Fans will be seeing the original line-up which has managed to stay together for half a century thanks to musical kinship and personal friendship—a rarity in the business.

We recently had a chance to catch up with drummer Burleigh Drummond who told us that he loves Boca Raton and has dreams of one day living here. Drummond is a generous and kind interview, sharing insights with humor and a deep love for his bandmates Joseph Puerta, Christopher North, David Pack, and Burleigh’s wife Mary Harris, who is now a permanent band member after a long stint with Jimmy Buffett among others.

“Our longevity is amazing,” says Drummond. “It’s a godsend and really special. It’s also wonderful to have my wife with me. I don’t do well alone in hotel rooms. She’s my closest friend and I’m extremely grateful that’s she’s part of Ambrosia.”

Drummond says a band is very much like a relationship.

“Being in a band is like being in marriage,” he says. “You have to know what’s important and what’s not…what to hold on to and what to let go.”

But while other bands from the era split up acrimoniously, Ambrosia stayed the course and now they are reaping the rewards of longevity.

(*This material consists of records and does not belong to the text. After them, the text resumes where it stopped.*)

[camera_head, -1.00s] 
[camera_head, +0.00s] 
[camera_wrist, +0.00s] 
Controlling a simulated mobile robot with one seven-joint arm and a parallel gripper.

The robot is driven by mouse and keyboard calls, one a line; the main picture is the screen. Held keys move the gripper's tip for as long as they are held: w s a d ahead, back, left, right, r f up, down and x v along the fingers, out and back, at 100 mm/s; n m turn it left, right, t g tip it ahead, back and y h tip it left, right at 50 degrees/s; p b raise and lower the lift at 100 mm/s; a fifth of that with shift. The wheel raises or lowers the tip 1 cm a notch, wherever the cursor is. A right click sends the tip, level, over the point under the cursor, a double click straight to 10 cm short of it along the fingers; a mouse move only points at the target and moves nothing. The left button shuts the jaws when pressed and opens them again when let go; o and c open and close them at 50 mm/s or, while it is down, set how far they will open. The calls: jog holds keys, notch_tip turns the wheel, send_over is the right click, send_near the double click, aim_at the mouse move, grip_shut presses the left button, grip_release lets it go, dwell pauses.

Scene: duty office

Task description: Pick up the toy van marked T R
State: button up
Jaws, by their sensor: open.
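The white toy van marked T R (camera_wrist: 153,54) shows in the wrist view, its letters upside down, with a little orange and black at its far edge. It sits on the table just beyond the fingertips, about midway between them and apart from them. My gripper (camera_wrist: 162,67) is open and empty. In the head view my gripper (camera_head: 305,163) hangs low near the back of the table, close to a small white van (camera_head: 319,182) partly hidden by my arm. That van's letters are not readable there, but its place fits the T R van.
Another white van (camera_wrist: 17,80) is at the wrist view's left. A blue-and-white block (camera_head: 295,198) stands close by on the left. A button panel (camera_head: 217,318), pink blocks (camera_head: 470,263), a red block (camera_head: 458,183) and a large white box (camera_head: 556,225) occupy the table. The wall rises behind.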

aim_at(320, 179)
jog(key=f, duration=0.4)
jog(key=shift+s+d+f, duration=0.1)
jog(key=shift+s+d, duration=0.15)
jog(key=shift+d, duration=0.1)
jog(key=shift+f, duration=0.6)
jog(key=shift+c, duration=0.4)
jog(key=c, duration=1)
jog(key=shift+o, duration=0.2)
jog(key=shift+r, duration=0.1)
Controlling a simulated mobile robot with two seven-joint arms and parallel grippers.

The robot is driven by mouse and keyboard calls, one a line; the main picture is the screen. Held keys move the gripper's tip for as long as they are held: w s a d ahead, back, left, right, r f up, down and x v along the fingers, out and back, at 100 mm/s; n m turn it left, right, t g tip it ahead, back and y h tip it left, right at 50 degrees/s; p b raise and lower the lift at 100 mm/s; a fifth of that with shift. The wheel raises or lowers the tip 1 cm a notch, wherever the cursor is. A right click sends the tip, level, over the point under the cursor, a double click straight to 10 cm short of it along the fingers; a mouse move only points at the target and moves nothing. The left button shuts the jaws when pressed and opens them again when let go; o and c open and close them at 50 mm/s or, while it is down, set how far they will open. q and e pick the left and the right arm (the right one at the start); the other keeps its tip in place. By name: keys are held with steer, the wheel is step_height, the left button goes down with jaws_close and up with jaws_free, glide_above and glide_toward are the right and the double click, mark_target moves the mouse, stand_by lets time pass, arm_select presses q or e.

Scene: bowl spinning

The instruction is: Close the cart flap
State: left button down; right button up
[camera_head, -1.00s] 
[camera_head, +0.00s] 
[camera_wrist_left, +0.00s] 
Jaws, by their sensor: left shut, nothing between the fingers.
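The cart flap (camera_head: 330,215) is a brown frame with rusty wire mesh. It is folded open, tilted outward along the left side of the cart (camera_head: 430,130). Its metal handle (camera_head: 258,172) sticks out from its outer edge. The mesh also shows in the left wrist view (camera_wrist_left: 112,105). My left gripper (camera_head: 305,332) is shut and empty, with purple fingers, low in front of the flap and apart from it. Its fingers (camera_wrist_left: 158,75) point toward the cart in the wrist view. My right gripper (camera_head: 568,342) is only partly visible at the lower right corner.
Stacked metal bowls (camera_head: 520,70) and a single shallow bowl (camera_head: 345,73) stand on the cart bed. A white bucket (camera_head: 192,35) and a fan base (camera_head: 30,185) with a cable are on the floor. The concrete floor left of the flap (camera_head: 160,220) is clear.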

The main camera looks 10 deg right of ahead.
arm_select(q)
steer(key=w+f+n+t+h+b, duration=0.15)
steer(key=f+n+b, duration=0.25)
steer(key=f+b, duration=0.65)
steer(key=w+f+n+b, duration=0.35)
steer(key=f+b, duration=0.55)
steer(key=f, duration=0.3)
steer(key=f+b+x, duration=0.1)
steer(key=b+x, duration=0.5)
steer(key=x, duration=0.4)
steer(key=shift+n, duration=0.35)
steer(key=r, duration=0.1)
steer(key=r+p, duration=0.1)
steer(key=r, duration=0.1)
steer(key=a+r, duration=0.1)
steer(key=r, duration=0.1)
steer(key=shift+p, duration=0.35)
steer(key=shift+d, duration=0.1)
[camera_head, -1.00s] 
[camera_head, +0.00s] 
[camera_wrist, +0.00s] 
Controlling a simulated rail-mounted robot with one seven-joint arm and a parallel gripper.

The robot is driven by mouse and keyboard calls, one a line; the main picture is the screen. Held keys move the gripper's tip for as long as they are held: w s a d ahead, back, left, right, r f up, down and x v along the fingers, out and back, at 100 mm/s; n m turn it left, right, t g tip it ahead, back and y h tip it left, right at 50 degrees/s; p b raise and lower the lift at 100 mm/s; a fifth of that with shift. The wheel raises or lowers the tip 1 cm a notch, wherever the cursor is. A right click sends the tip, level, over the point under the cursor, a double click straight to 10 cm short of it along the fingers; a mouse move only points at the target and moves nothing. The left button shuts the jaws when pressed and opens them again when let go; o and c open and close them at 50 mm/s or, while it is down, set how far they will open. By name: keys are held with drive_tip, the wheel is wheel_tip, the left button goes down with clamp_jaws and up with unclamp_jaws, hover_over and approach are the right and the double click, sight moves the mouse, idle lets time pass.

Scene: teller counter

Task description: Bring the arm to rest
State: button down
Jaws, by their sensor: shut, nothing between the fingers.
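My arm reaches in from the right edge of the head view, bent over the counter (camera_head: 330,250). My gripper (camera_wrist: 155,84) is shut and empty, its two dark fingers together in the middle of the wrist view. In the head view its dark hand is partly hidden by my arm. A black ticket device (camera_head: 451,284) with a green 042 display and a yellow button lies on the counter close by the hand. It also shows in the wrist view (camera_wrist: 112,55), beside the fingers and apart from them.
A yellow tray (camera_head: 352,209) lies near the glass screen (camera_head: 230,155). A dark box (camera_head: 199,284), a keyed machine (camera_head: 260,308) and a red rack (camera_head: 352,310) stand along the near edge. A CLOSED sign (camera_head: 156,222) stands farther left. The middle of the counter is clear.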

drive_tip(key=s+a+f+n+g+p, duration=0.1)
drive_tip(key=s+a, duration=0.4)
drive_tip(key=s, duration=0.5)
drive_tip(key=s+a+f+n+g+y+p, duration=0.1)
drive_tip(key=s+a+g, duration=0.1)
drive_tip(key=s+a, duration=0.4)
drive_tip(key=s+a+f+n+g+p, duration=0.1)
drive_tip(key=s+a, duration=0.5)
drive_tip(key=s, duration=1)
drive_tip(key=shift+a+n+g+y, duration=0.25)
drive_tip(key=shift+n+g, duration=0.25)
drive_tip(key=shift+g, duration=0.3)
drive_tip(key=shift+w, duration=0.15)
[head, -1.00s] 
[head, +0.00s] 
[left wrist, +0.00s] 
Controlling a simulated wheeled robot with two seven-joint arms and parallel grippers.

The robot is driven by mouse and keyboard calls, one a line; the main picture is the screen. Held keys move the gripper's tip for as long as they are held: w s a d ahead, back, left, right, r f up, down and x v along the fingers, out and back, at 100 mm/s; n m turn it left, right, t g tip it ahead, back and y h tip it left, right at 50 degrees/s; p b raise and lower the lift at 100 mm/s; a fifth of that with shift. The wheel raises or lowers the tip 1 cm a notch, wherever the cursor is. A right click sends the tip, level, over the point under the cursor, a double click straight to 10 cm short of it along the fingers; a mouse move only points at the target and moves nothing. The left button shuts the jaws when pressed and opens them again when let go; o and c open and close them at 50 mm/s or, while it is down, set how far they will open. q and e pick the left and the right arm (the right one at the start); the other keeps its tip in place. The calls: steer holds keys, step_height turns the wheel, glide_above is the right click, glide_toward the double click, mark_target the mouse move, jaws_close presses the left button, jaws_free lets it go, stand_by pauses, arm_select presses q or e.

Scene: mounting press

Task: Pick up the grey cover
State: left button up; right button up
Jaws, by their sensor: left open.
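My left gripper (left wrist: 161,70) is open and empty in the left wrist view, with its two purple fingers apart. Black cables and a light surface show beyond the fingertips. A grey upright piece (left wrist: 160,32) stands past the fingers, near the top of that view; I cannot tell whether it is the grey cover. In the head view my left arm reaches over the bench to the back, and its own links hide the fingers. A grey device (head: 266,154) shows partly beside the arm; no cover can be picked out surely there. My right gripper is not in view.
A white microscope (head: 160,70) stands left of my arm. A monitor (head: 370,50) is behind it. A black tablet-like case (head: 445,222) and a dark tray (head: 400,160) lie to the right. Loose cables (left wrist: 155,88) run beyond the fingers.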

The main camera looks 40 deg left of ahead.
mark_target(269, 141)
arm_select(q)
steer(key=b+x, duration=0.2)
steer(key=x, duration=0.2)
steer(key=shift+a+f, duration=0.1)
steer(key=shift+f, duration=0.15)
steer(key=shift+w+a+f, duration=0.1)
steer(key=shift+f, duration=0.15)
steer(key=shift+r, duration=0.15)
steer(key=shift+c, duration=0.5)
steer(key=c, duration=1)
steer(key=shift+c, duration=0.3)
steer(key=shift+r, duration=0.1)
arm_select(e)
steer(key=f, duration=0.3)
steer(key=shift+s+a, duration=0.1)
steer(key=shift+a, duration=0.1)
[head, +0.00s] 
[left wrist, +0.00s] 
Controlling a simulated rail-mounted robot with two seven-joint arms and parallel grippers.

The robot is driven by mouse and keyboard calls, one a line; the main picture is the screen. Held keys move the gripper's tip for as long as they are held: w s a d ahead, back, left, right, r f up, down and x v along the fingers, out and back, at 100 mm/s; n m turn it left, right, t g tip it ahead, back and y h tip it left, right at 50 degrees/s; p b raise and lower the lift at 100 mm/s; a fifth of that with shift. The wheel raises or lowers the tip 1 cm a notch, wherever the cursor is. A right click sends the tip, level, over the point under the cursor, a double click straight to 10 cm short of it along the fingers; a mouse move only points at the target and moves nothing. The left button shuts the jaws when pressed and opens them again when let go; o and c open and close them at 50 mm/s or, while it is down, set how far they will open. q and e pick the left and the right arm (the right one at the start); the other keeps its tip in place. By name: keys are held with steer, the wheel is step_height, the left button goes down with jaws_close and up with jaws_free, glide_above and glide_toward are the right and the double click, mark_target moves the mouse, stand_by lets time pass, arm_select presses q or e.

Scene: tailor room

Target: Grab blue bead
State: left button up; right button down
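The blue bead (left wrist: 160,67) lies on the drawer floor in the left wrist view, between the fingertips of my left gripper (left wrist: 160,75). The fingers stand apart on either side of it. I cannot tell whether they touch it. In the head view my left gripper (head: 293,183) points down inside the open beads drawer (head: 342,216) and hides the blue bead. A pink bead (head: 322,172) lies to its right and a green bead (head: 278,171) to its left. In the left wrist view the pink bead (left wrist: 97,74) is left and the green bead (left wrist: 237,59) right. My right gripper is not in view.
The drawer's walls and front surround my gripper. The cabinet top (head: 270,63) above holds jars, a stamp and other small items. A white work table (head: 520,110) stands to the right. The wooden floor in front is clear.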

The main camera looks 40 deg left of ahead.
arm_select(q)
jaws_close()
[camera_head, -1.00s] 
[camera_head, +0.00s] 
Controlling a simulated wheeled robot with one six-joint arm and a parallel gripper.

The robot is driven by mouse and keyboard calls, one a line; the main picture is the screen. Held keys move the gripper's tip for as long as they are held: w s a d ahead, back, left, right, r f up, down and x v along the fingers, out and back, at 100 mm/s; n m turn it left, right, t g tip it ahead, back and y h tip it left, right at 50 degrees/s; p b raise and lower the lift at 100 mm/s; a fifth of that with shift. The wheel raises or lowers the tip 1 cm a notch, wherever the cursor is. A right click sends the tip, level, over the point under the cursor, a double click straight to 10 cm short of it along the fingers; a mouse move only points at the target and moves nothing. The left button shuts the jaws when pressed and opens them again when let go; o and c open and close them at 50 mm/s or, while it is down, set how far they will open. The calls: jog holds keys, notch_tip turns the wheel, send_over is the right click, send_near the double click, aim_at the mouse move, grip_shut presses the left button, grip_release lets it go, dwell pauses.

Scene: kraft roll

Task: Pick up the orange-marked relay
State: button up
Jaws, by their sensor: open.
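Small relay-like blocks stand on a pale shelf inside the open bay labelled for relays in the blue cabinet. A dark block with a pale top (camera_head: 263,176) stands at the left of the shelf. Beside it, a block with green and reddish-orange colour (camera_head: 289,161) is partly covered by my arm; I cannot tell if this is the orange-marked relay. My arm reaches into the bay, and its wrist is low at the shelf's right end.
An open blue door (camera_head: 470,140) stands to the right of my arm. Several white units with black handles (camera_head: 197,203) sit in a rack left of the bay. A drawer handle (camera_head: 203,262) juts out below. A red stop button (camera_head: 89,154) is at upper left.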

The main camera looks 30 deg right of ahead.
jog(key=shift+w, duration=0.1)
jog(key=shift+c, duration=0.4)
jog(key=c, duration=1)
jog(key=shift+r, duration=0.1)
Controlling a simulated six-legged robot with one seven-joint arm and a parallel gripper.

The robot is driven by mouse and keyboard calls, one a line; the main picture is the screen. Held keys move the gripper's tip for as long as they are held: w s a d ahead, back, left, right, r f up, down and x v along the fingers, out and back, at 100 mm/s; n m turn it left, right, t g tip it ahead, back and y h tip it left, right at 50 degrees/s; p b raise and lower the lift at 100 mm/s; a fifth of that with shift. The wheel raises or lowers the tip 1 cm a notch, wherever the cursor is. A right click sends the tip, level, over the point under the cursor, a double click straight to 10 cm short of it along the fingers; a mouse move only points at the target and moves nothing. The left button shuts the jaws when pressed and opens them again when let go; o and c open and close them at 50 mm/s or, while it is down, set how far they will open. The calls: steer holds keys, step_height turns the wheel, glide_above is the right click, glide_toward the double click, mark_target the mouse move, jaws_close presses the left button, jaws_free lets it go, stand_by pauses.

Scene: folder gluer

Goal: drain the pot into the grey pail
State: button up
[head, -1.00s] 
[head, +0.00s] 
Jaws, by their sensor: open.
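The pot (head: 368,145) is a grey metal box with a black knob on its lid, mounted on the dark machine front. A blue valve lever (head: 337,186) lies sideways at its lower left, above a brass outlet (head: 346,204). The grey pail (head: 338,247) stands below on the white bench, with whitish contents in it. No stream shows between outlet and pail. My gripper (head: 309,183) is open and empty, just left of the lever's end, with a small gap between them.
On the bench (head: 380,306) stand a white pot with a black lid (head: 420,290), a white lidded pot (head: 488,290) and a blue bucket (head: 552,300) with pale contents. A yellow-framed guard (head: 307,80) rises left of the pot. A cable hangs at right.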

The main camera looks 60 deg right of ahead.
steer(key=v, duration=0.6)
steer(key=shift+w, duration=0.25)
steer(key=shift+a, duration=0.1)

“There is such a great feeling at our shows,” he says. “You can feel the warmth from the audience and we thrive on that. I think it’s better now than in our heyday. And as musicians we can go deeper as a result. We discover new layers to the songs and new heights to our performance. We see three generations at our shows now—I’m a grandfather now—and I see people our age, their children and their grandchildren at our shows.It’s fantastic to see the multiple generations enjoying music together.”

Music has been a passion for Drummond for his entire life. He has studied with an interesting and eclectic mix of percussionists with jazz, Indian, rock, blues and country backgrounds.

He says he can spend hours talking about the musicians he admires but his go to inspiration is Elvin Jones, the drummer for the great John Coltrane.

“I have many wells that I go back to,” he says. “But Elvin is always one I turn to.”

Drummond says fans can expect to hear all the hits at the Funky Biscuit. When asked if he has some personal favorites, he laughs.

“I have an affinity for all of our songs,” he says. “They all bring back memories and thoughts and ideas. I wish we could play for 3-4 hours, because I’d love to play them all.”

Drummond says he feels the band is as good as or better than ever.

“We approach some songs differently these days,” he says. “We are always finding new things in the music which keeps it fun and interesting. We can’t wait to play Boca.”